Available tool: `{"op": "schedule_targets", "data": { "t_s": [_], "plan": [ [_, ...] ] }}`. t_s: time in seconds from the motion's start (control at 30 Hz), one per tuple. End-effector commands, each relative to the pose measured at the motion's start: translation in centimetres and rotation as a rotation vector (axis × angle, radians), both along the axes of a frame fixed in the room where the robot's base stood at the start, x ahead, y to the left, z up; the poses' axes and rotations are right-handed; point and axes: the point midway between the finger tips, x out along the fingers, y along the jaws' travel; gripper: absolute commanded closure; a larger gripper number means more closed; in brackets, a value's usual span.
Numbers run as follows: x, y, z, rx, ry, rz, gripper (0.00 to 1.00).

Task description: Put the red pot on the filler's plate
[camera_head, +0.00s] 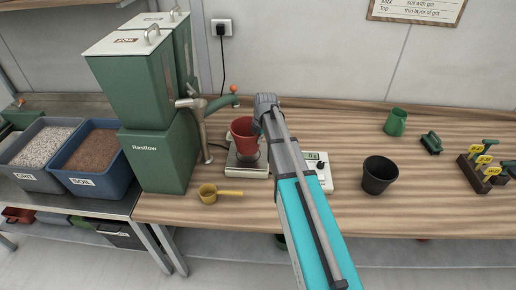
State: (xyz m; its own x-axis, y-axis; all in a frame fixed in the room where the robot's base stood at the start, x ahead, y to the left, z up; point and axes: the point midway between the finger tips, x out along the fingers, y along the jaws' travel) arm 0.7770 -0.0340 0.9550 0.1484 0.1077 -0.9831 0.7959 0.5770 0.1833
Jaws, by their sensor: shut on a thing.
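The red pot (242,139) is upright below the filler's spout and above a pale metal plate (255,172). I cannot tell whether its base touches the plate or hangs just above it. My gripper (258,118) is shut on the red pot at its right side; my arm hides the fingertips. The filler (160,150) is a tall green machine marked Rastlow, with two lidded hoppers on top and a green spout (221,102) reaching right.
A white scale with a display (318,170) is partly behind my arm. A yellow scoop (218,194) lies in front of the plate. A black pot (380,174), a green mug (396,122) and a rack of yellow labels (484,165) stand to the right. Grit and soil bins (92,182) are left.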

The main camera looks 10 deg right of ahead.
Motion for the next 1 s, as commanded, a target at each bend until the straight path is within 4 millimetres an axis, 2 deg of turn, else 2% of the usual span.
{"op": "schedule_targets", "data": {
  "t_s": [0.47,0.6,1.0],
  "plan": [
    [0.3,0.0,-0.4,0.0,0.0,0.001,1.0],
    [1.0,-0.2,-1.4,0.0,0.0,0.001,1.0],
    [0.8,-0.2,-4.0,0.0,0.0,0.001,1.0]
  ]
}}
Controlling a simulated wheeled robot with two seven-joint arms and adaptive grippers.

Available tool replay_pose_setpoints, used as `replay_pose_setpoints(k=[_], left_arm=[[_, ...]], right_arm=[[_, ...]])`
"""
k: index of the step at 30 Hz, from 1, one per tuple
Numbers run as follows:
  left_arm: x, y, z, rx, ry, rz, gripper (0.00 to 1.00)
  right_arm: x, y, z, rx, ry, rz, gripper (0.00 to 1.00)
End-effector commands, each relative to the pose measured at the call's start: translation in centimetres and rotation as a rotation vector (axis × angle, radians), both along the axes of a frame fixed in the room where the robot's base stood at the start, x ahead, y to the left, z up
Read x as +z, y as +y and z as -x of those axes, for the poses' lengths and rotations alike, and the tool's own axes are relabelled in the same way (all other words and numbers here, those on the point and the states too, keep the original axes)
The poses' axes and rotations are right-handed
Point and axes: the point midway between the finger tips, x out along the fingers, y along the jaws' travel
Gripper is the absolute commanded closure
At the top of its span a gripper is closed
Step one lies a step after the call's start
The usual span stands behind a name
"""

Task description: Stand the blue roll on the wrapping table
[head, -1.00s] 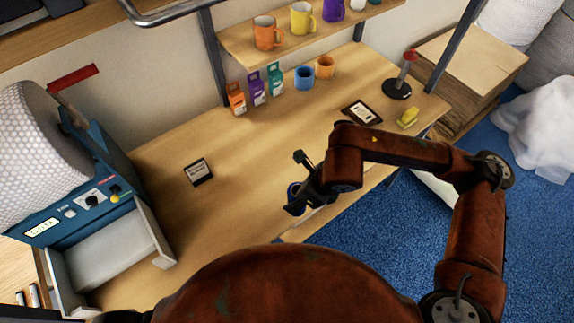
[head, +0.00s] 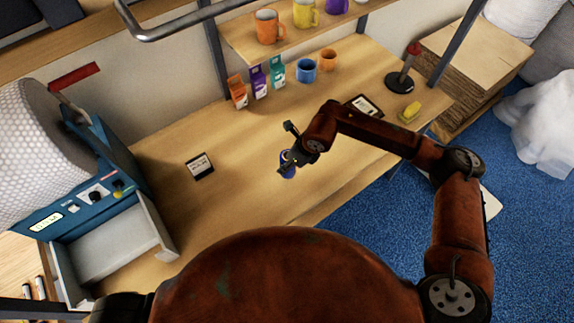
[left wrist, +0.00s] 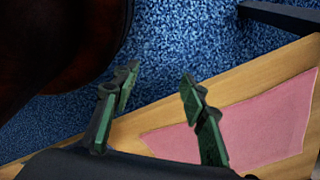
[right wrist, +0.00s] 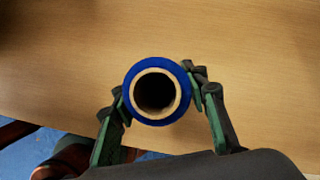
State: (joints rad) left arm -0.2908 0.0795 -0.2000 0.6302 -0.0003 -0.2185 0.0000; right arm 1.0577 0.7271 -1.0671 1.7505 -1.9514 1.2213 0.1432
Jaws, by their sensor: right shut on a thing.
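The blue roll (right wrist: 132,75) is between the fingers of my right gripper (right wrist: 158,95), which is shut on it. In the right wrist view I look into its open end, with a tan core and a dark hole. In the head view the roll (head: 288,170) shows as a small blue piece at my right gripper (head: 290,155), over the wrapping table (head: 240,190). I cannot tell whether its lower end touches the table. My left gripper (left wrist: 155,100) is open and empty in the left wrist view, near a pink sheet (left wrist: 245,130) on a wooden surface.
A black-framed card (head: 200,166) lies left of the roll. Small cartons (head: 258,82), blue and orange cups (head: 305,71), a dark frame (head: 364,106) and a yellow block (head: 411,111) stand farther back. A blue machine (head: 95,190) is at the left. The tabletop around the roll is clear.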

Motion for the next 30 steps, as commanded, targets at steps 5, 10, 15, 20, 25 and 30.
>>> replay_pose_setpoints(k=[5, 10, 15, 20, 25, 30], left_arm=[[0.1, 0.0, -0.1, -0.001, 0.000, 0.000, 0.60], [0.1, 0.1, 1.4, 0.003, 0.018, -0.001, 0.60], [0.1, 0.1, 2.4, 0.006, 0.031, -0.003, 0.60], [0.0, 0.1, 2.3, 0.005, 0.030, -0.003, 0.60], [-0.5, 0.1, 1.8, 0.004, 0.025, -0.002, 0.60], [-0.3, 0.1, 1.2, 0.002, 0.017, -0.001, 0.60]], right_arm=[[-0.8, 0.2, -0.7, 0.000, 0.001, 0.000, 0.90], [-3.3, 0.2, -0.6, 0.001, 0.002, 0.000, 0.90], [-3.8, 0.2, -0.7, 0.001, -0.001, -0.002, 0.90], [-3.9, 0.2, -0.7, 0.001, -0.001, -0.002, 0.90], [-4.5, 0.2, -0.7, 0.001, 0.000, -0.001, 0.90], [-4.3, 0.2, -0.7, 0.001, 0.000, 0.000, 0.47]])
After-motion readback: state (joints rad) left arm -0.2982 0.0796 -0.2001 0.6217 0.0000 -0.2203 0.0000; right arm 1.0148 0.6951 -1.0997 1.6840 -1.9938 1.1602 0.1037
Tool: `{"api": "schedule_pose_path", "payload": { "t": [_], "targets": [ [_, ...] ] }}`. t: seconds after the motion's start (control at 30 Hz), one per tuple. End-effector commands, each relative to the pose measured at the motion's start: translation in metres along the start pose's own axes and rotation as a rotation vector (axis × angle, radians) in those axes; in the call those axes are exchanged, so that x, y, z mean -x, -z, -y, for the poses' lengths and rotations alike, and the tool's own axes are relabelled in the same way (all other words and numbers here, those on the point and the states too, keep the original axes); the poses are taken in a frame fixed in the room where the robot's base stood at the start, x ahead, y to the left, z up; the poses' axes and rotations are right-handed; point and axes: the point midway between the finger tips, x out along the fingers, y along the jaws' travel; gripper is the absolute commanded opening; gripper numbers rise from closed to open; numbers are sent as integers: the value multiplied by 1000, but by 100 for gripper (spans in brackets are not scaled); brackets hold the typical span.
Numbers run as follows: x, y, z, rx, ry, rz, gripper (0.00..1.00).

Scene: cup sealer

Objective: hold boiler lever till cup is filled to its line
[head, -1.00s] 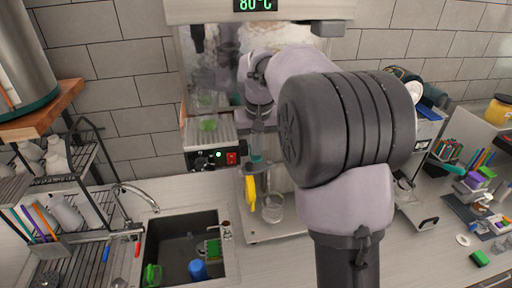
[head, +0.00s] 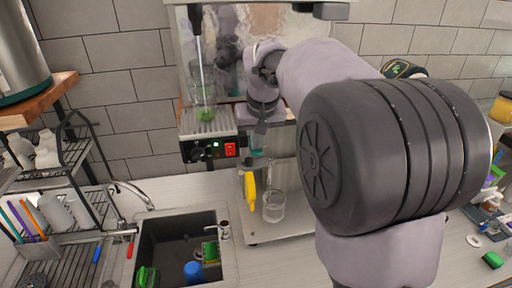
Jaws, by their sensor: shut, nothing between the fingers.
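The boiler (head: 291,65) is a shiny steel box against the wall. Its dark spout (head: 195,18) hangs at the upper left of its front. A thin pale streak, like a stream of water, runs from it down to a clear cup (head: 206,95) with green at its bottom. The cup stands upright on the drip tray (head: 222,128); its fill line is too small to make out. My gripper (head: 258,150) is shut and empty, pointing down in front of the boiler, right of the cup. I cannot make out the boiler lever, or whether my gripper touches it.
Below my gripper are a yellow handle-like piece (head: 251,192) and a clear glass (head: 273,206) on a metal base. The sink (head: 150,235) is at the lower left, with a dish rack (head: 75,222) beside it. My arm hides much of the right side.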

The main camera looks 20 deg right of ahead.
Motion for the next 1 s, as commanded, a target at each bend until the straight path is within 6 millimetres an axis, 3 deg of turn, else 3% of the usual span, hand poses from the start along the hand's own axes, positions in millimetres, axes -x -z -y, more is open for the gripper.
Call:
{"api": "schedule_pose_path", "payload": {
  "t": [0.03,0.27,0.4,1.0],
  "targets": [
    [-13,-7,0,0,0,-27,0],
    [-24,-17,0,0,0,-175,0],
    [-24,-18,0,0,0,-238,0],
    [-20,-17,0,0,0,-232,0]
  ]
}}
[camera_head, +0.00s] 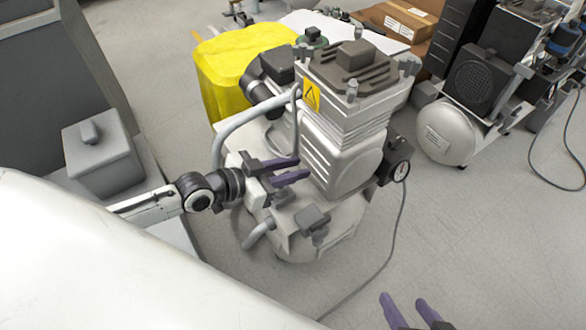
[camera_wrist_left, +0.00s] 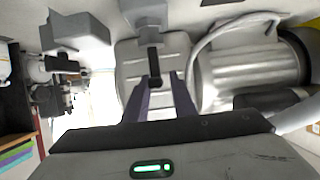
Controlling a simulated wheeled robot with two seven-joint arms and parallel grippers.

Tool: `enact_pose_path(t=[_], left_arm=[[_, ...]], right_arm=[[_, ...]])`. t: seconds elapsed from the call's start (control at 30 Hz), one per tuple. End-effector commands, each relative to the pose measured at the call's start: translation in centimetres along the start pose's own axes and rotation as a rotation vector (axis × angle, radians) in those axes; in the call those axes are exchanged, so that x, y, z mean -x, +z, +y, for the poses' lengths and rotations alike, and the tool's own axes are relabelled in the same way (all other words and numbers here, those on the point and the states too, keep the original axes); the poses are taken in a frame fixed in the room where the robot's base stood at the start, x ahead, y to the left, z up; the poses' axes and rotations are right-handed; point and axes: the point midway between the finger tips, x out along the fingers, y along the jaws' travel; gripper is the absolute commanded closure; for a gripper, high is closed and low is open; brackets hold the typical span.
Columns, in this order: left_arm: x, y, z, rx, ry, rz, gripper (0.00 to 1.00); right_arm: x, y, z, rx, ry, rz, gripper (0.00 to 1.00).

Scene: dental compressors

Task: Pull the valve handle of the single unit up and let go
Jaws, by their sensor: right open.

^^^^^^^^^^^^^^^^

Exercise requirements —
Copy out each line of the entries that holds "follows".

Completed task —
Numbers run as follows: x, y, z, rx, ry, rz, gripper (0.00 to 1.00).
Numbers run as follows:
Numbers run as follows: x, y, z, rx, ry, rz, gripper (0.00..1.00).

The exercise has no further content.